▶ _TASK PROMPT_
Look through the data and write out every line with the word "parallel" in it.

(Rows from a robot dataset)
——
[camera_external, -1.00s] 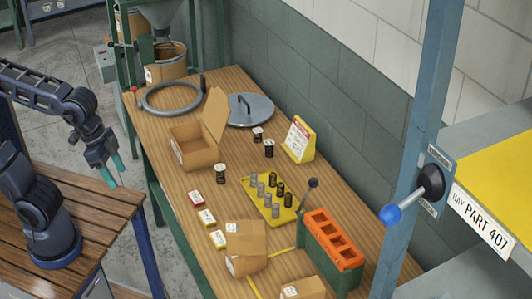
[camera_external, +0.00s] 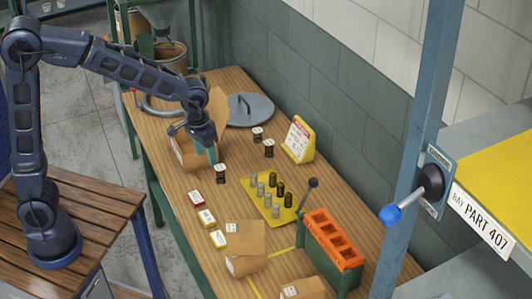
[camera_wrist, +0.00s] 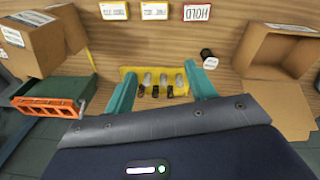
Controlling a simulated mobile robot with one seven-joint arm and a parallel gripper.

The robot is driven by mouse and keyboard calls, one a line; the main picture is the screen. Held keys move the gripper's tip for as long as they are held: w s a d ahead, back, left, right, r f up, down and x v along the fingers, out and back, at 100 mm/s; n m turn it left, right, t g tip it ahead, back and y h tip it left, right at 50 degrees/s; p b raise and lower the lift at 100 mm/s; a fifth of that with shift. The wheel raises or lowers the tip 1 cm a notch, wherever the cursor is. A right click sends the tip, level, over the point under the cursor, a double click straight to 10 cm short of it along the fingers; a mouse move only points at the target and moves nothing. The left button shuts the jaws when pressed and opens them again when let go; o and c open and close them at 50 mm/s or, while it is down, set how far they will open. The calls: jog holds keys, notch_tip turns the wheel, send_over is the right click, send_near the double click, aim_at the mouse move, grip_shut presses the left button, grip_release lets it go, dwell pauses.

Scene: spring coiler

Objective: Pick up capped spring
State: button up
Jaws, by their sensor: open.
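Several dark springs with white caps stand on the wooden bench. One capped spring (camera_external: 220,173) stands just right of and below my gripper (camera_external: 206,154) in the external view. Two more, one capped spring (camera_external: 257,135) and another capped spring (camera_external: 269,148), stand farther back. My gripper is open and empty, its teal fingers pointing down near the open cardboard box. In the wrist view, a capped spring (camera_wrist: 208,58) shows just beyond the right fingertip, outside the gap between the fingers. The yellow tray (camera_external: 251,196) holds several grey and black springs without white caps.
The open cardboard box (camera_external: 190,152) is close beside my gripper. Red and yellow label blocks (camera_external: 206,217) line the front. A closed carton (camera_external: 247,246) and a green fixture with an orange top (camera_external: 333,238) stand nearer. A yellow sign (camera_external: 299,140) stands near the wall.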

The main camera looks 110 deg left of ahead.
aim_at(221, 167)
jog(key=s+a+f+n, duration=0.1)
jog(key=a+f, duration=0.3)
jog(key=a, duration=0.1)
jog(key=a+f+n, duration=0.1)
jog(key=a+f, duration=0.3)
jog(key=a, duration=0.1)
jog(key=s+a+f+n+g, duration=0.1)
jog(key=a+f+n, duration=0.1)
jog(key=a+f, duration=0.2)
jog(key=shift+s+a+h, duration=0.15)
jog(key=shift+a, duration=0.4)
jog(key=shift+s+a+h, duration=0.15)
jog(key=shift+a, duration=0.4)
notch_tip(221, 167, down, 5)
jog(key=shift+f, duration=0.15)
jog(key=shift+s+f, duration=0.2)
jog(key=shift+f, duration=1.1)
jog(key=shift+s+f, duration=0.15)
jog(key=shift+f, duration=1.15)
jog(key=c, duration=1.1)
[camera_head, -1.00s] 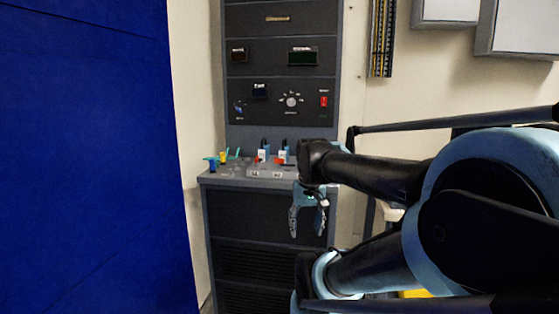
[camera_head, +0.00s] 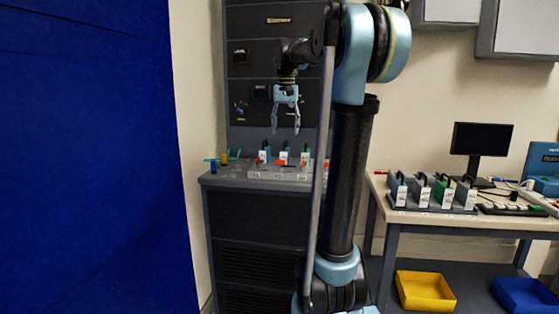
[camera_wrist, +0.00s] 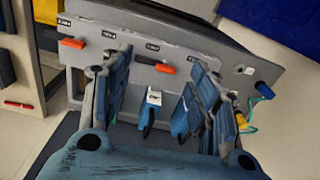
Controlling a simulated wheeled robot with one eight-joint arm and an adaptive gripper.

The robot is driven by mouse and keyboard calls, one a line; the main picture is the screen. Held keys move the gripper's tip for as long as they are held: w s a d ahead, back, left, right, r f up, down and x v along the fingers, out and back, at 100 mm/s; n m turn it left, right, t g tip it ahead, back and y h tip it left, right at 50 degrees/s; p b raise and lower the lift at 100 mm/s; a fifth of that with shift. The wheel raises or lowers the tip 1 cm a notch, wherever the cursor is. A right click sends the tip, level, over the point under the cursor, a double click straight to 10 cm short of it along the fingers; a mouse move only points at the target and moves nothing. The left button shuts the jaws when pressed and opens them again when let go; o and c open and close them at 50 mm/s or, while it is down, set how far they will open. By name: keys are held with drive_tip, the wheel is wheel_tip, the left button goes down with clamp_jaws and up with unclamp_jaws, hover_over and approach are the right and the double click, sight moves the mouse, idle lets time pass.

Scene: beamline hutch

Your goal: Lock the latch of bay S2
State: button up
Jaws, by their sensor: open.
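The bay strip (camera_head: 260,175) lies on the ledge of the dark rack, with upright modules in a row and red-orange latches. One module (camera_head: 284,154) stands near the middle of the visible row. In the wrist view the strip (camera_wrist: 130,50) has small labels too blurred to read surely, so I cannot be certain which is S2. An orange latch (camera_wrist: 165,68) shows between my fingers, sticking out sideways; another orange latch (camera_wrist: 72,43) is at the left. My gripper (camera_head: 286,128) is open and empty, fingers down, above the row, apart from it. It also frames the wrist view (camera_wrist: 158,62).
Teal and yellow connectors (camera_head: 222,160) stand on the ledge's left. A blue panel (camera_head: 90,150) fills the left. On the right, a desk (camera_head: 400,219) holds several modules and a monitor (camera_head: 482,140). Yellow (camera_head: 425,292) and blue (camera_head: 528,295) bins sit below it.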

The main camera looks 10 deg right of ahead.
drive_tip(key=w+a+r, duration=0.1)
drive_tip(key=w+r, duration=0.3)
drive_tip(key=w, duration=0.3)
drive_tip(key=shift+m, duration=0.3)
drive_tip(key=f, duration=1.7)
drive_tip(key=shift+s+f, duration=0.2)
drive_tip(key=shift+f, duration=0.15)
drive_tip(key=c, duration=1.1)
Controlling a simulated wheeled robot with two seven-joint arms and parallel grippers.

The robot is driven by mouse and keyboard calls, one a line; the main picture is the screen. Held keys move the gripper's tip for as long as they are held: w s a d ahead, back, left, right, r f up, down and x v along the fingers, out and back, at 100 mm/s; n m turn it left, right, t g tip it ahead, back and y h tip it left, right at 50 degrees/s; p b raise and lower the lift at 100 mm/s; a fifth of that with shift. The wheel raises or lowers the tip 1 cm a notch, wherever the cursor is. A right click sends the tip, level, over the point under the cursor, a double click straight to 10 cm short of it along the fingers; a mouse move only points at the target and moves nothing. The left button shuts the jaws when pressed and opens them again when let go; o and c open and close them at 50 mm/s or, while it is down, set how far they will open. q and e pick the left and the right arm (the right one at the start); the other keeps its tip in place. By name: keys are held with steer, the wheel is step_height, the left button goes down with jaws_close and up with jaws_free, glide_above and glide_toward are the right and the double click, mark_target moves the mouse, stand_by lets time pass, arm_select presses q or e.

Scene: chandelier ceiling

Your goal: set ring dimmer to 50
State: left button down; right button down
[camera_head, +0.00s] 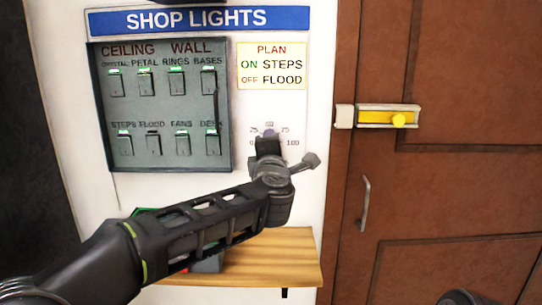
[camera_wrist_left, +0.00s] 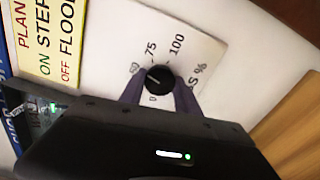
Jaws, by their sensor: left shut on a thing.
——
▶ _RESULT OF THE EXERCISE_
Controlling a simulated mobile robot with one seven-joint arm and a parallel gripper.
Controlling a simulated wheeled robot with two seven-joint arms and parallel grippers.

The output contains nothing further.